Extract exactly and only the lines of the data below, starting at the line with "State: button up" and stopping after the final line.

====== DATASET SECTION ======

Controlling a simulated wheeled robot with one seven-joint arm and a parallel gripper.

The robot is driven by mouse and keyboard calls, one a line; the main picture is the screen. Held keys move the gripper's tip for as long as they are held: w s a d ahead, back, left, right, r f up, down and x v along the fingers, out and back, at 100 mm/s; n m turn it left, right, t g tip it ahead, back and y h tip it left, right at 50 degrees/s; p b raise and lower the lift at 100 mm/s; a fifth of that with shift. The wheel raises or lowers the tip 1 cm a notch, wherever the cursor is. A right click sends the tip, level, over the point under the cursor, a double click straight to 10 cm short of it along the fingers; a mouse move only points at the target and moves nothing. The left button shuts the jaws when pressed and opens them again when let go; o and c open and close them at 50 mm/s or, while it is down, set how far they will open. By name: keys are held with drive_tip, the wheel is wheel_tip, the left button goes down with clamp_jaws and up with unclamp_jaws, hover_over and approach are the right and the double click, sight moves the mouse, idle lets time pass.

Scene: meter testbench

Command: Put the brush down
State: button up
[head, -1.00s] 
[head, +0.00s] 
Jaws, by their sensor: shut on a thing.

======

◆ TASK ANSWER ◆
State: button up
[head, -1.00s] 
[head, +0.00s] 
Jaws, by their sensor: shut on a thing.

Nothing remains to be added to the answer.